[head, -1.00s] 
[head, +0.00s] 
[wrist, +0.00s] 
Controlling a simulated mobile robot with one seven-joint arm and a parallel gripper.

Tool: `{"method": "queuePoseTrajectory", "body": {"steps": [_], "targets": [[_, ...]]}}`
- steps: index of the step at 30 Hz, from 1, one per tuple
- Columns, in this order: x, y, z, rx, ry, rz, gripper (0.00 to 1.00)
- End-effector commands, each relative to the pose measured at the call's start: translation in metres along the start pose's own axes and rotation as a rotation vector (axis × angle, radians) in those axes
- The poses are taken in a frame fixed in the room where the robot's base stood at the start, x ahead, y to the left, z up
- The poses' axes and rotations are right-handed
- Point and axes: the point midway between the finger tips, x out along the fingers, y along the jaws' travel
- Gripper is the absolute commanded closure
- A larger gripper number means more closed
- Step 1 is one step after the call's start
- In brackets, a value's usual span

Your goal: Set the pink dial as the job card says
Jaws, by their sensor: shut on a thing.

-*-

Repeat only the stretch of lines that begins at the line containing "- Step 1 is one step after the call's start" and ends at the last line above, both included.

- Step 1 is one step after the call's start
- In brackets, a value's usual span

Your goal: Set the pink dial as the job card says
Jaws, by their sensor: shut on a thing.

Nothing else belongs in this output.